– Leading a 23-state coalition, Attorney General Ken Paxton today filed an amicus brief with the U.S. Supreme Court in support of Bloomfield, New Mexico’s Ten Commandments monument on its city hall lawn. In February, a divided 10th U.S. Circuit Court of Appeals declined to reconsider a three-judge panel’s decision upholding a district court’s order to remove the monument.
“The Supreme Court has ruled that a passive monument such as a Ten Commandments display, accompanied by other displays acknowledging our nation’s religious heritage, are not an establishment of religion,” Attorney General Paxton said. “Governments shouldn’t be forced to censor religion’s role in history simply because a few people claim they are offended by it.”
Guidance from the Supreme Court in City of Bloomfield v. Felix is important because various circuit courts are using different standards to evaluate whether Ten Commandments monuments such as the one in New Mexico are constitutional. As Supreme Court Justice Clarence Thomas pointed out six years ago, it is “difficult to imagine an area of the law more in need of clarity” than the constitutionality of displays of religious imagery on government property.

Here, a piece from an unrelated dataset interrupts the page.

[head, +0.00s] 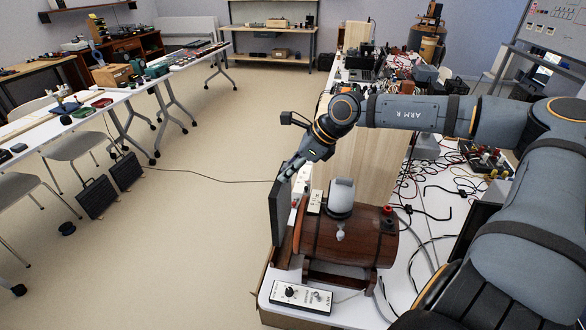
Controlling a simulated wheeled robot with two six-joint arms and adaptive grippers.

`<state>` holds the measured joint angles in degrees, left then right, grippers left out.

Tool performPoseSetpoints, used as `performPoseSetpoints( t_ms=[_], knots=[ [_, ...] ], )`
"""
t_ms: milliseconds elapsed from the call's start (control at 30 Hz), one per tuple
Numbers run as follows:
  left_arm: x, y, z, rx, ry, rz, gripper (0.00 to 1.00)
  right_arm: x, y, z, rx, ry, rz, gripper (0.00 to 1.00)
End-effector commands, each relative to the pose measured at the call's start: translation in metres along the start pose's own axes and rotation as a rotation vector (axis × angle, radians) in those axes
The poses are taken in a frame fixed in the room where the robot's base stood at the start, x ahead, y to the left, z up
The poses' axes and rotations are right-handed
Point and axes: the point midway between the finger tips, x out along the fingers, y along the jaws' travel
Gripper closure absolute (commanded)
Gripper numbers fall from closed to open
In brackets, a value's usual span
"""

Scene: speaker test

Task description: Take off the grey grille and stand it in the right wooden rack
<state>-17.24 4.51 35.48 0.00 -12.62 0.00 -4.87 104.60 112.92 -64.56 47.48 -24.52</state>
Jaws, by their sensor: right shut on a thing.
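My right gripper (288,172) reaches in from the right and is shut on the upper edge of the grey grille (278,214). The grille is a dark, flat panel, seen nearly edge-on and upright. It is at the left end of a brown wooden barrel-shaped speaker (345,238) on a wooden cradle. I cannot tell whether the grille still touches the barrel's front. No wooden rack can be made out for certain. My left gripper is not in view.
A control box with a knob (301,296) sits at the near table edge. Black cables (432,205) clutter the white table to the right. Open floor (190,240) lies left.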

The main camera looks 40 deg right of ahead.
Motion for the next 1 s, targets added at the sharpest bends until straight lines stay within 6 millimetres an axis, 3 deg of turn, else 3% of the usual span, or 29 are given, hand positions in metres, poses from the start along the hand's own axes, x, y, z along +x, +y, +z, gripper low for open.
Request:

Texas is joined in the amicus brief by the attorneys general from Alabama, Arizona, Arkansas, Georgia, Idaho, Indiana, Kansas, Louisiana, Michigan, Missouri, Montana, Nebraska, Nevada, Ohio, Oklahoma, South Carolina, South Dakota, Utah, West Virginia, and Wisconsin, along with Governor Matt Bevin of the Commonwealth of Kentucky and Maine Governor Paul LePage.